Given entries ▸
========

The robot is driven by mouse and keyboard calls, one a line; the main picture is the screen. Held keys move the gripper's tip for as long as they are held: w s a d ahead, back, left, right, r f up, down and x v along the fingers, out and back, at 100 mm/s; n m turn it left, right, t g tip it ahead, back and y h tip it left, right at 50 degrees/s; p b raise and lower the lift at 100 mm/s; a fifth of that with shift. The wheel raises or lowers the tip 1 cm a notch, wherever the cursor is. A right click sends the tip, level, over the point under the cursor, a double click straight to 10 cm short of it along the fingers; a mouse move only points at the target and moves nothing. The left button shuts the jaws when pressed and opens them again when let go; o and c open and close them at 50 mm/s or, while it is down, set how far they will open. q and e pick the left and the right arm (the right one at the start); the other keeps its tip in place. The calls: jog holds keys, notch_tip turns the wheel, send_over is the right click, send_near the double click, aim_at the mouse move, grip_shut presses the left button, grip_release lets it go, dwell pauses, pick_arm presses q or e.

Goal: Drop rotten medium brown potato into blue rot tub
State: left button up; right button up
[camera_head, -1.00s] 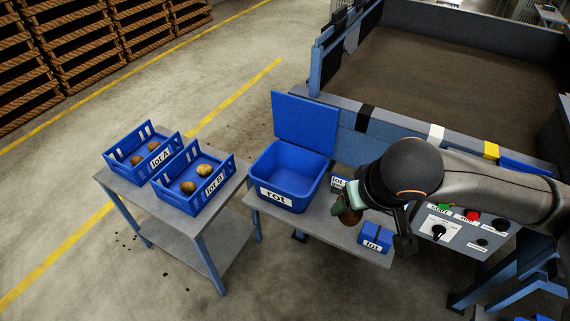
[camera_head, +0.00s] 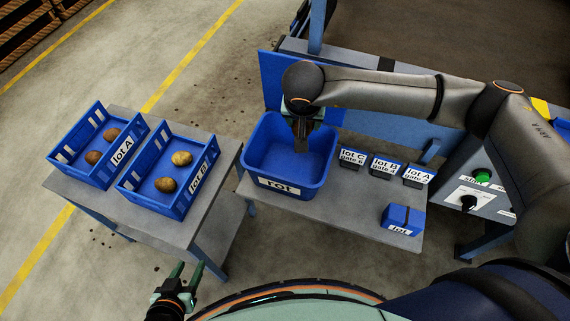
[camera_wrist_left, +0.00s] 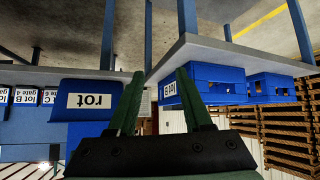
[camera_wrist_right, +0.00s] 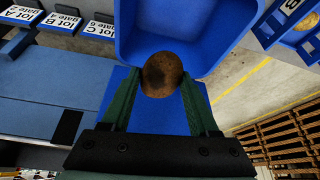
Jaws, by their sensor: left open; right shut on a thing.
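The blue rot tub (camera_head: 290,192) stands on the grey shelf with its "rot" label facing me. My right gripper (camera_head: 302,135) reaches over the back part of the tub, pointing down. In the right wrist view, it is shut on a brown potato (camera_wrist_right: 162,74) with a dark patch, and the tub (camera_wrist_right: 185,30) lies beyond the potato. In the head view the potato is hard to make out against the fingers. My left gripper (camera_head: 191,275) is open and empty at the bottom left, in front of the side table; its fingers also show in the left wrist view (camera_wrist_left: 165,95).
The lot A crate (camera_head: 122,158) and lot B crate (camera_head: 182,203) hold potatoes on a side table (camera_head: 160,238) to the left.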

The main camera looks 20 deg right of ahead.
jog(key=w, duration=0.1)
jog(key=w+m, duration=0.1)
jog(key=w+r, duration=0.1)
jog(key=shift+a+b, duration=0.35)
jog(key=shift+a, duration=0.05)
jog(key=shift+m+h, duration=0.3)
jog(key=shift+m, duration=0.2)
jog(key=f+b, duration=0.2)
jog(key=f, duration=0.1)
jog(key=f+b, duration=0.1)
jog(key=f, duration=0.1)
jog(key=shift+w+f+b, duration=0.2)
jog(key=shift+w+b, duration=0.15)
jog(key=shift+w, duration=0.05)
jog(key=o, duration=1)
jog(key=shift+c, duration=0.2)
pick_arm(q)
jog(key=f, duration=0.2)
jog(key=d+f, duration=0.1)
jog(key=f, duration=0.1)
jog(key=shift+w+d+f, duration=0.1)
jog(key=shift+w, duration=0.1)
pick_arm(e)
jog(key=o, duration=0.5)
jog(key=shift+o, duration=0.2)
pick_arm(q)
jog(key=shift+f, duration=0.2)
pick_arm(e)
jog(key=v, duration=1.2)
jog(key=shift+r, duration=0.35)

========

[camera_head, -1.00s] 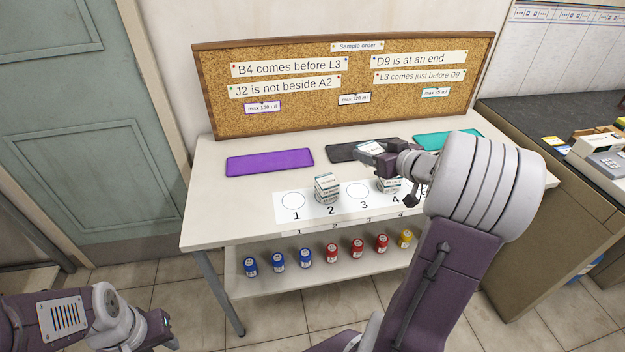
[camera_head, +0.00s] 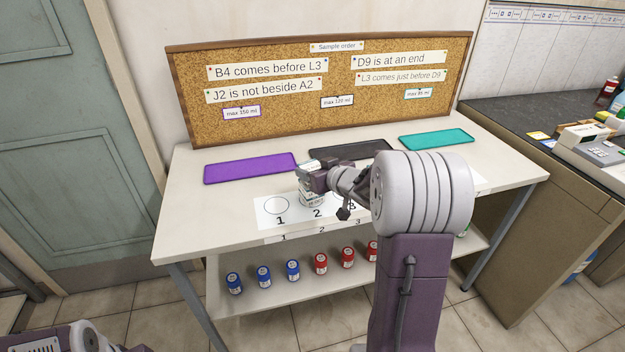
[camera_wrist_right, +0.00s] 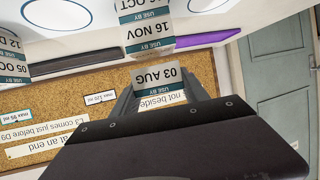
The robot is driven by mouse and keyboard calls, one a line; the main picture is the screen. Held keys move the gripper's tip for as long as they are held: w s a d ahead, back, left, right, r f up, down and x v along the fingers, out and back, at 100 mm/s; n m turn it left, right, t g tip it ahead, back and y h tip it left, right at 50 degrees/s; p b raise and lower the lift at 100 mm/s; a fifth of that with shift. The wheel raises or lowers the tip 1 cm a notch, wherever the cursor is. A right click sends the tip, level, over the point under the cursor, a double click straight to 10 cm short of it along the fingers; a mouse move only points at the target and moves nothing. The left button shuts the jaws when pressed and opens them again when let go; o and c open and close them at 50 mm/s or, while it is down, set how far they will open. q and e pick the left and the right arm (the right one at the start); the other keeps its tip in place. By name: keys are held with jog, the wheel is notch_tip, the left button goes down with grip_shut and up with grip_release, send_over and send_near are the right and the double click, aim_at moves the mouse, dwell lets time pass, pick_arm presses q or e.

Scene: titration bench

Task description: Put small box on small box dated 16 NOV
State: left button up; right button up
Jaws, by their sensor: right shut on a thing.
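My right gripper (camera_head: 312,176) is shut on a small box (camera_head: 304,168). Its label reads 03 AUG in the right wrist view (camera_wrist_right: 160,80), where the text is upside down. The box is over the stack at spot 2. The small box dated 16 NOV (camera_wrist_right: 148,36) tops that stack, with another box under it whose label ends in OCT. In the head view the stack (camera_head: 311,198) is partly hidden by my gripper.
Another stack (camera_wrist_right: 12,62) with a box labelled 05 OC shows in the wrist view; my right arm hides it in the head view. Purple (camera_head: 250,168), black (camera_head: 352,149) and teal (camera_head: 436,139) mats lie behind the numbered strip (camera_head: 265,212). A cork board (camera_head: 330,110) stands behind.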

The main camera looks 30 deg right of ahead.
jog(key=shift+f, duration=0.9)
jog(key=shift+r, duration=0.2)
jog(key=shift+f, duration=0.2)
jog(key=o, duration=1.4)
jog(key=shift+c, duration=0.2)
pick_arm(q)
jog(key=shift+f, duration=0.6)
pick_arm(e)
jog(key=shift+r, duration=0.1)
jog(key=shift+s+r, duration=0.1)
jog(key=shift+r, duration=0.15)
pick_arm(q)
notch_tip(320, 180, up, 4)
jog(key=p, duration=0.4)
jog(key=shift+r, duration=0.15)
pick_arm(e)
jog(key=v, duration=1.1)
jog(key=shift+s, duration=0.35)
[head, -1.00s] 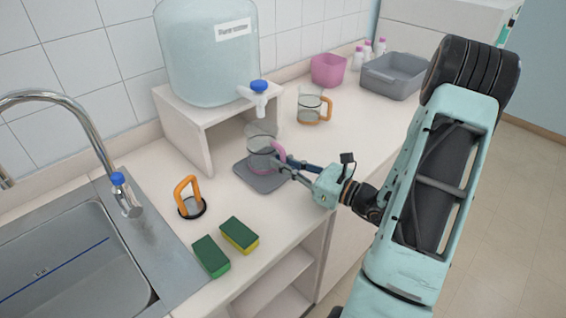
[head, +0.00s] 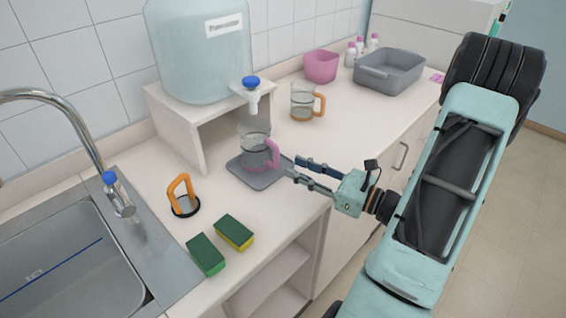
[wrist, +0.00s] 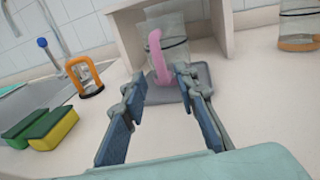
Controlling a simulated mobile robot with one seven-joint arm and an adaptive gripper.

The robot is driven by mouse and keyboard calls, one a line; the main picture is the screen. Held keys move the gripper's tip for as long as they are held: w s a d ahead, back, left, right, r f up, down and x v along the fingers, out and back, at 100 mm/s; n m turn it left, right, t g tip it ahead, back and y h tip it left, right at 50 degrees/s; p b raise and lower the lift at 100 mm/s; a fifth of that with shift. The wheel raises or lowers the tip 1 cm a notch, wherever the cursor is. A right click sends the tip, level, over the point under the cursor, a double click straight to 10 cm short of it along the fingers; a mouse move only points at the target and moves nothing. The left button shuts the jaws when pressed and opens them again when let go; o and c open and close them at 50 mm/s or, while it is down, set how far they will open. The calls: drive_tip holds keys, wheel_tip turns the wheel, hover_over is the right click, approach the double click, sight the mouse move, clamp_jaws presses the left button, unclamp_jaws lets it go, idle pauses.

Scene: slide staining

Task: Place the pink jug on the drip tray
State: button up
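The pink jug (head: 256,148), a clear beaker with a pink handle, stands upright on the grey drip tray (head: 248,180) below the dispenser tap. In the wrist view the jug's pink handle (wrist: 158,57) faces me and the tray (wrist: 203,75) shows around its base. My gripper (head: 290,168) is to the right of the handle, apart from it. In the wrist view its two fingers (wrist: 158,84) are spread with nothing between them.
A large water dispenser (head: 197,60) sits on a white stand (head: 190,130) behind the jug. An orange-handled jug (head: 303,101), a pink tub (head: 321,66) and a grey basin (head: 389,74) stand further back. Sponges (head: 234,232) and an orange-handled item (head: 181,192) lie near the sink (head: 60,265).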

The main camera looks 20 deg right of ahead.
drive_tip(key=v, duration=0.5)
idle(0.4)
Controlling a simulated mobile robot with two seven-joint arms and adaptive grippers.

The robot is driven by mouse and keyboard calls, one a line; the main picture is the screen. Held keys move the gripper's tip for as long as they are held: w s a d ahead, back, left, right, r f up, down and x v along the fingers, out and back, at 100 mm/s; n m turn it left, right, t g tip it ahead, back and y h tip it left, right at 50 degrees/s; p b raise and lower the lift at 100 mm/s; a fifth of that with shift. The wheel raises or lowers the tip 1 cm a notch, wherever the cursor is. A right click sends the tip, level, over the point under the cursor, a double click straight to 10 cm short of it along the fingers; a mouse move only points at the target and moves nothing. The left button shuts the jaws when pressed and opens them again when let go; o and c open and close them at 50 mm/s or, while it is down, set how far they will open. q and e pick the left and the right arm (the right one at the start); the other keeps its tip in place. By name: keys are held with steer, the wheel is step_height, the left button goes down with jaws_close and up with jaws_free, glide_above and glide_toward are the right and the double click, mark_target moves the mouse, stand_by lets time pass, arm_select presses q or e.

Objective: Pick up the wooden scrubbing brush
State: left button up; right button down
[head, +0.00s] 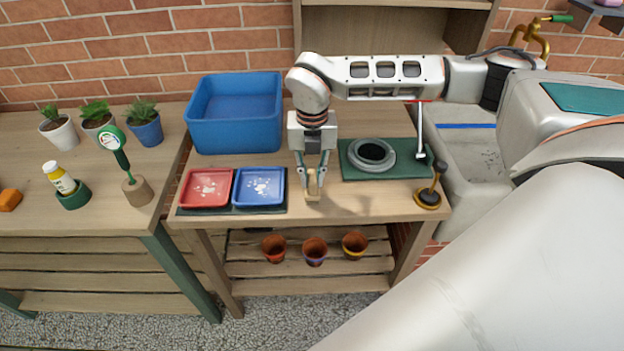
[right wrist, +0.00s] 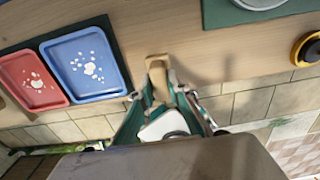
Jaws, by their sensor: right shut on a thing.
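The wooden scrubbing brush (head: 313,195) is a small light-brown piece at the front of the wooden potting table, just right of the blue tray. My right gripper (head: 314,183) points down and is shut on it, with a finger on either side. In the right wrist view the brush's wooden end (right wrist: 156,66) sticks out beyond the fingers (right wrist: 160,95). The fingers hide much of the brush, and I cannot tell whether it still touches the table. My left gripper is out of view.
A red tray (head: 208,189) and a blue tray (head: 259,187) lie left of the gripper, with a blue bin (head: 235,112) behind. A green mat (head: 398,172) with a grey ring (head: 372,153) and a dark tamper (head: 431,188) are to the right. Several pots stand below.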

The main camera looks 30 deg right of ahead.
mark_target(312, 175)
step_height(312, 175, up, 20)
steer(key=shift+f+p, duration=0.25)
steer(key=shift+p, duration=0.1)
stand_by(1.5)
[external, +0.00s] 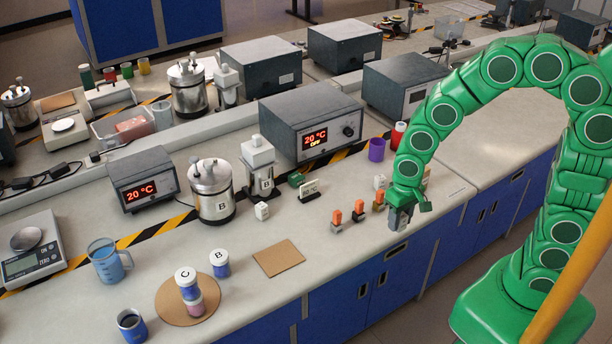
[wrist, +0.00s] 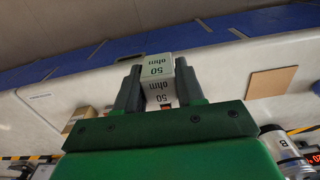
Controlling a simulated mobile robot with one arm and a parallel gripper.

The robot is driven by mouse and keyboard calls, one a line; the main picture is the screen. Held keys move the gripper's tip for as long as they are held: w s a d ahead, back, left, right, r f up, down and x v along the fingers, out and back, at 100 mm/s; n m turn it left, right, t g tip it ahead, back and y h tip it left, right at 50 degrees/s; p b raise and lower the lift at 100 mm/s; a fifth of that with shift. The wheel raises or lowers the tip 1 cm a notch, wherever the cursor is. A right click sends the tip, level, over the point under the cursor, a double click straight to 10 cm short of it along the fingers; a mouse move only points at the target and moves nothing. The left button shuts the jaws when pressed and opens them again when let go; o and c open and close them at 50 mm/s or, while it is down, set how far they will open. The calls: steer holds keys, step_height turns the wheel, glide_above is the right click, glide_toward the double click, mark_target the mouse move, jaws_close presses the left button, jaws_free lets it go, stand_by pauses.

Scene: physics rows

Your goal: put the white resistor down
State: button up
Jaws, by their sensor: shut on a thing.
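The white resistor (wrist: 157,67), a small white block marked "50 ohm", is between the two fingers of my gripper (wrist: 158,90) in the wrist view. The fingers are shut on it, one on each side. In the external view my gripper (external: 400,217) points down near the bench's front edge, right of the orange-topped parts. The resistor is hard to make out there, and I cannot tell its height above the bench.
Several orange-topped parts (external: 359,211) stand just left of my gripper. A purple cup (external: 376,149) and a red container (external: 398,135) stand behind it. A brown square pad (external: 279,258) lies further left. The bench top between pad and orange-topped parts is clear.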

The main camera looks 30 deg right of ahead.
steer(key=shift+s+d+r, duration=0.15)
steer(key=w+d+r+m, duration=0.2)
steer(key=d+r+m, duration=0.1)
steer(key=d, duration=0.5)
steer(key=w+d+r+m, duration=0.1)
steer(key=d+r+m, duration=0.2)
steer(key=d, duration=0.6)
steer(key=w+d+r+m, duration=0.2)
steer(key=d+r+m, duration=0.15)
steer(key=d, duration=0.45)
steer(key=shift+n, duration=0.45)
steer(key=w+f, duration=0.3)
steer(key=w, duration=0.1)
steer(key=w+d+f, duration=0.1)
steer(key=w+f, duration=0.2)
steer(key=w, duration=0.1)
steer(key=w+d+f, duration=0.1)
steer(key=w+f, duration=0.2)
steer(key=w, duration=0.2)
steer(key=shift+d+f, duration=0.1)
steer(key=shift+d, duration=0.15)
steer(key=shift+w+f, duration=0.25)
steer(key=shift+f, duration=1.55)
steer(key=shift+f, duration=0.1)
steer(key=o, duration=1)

========

Request ▸
Among the entries above, take the lines from the one with "Objective: Pick up the wooden scrubbing brush" through the one with "[right wrist, +0.00s]" and retype them exactly, leaving out the pictures.

Right answer ▸
Objective: Pick up the wooden scrubbing brush
State: left button up; right button down
[head, +0.00s] 
[right wrist, +0.00s] 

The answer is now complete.